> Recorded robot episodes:

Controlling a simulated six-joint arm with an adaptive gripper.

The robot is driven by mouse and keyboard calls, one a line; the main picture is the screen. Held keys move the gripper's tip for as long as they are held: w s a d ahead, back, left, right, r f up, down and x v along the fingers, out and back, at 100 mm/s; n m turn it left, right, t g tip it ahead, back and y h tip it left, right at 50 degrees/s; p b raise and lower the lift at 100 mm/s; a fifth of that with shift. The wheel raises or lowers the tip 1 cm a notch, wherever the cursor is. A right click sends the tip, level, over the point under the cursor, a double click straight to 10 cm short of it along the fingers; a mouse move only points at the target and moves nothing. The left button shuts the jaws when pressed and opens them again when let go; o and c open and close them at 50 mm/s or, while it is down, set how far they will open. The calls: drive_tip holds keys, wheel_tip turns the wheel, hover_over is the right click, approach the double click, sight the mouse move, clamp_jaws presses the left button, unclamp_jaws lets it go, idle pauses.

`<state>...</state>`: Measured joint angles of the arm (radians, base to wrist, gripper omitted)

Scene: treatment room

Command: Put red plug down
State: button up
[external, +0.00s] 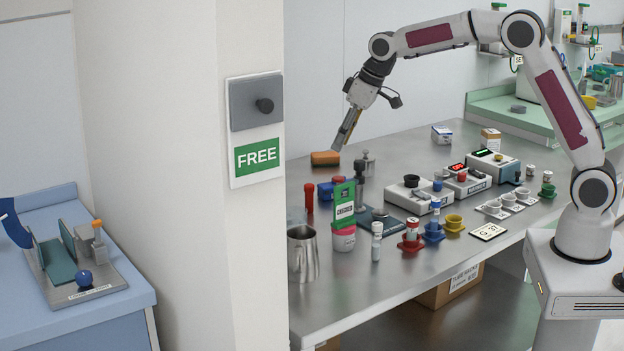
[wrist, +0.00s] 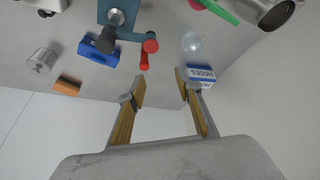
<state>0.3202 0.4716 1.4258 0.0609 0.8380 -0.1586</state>
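A red plug-like piece (external: 309,197) with a wider round top stands on the metal table, just right of the pillar. In the wrist view what looks like the same red piece (wrist: 145,60) shows beyond the fingertips, beside a blue-grey fixture (wrist: 122,18). My gripper (external: 347,130) is above the far left part of the table, tilted down to the left. In the wrist view its two fingers (wrist: 160,88) are spread apart with nothing between them.
A HOSES box (wrist: 201,76) is near one fingertip in the wrist view. Devices and coloured cups crowd the table's middle. The pillar (external: 190,150) hides the table's left end.

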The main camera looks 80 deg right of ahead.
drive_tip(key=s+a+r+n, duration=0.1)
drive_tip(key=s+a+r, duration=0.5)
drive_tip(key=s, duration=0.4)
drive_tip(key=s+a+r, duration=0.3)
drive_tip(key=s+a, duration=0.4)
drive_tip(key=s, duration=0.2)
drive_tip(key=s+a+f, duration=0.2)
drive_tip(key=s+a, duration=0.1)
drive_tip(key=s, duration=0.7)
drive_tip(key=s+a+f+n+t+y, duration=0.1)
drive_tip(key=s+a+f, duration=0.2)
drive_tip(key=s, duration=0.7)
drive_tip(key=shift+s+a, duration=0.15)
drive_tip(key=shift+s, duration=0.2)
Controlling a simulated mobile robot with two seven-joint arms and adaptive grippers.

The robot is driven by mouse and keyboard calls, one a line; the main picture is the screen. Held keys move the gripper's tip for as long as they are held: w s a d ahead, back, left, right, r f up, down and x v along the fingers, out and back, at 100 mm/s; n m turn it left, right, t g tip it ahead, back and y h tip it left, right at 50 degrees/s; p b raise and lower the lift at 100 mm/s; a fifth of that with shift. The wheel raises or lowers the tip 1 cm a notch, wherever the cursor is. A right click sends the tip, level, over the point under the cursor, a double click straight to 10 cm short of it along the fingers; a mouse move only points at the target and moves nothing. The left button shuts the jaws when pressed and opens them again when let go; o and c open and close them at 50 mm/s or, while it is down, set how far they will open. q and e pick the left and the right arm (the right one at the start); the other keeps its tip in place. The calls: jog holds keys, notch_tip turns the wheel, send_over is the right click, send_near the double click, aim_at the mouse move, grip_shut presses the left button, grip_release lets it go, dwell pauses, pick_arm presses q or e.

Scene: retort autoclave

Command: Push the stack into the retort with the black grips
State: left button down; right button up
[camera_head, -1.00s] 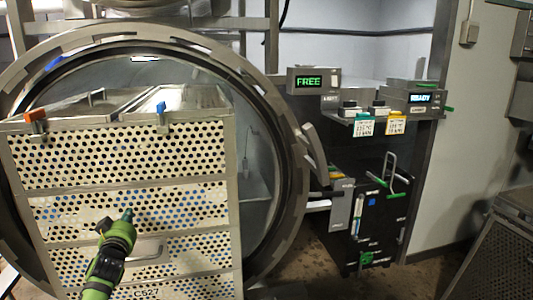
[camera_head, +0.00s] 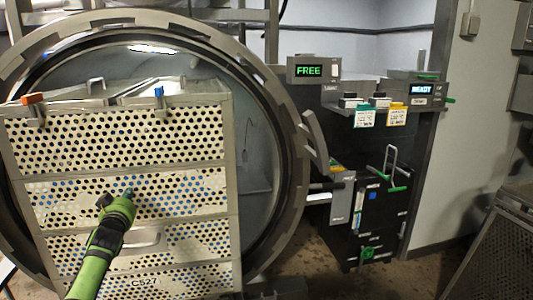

> What the task requires: Return every line containing "Controlling".

> Answer to this task:
Controlling a simulated six-joint arm with an adaptive gripper.
Controlling a simulated mobile robot with two seven-joint arms and adaptive grippers.

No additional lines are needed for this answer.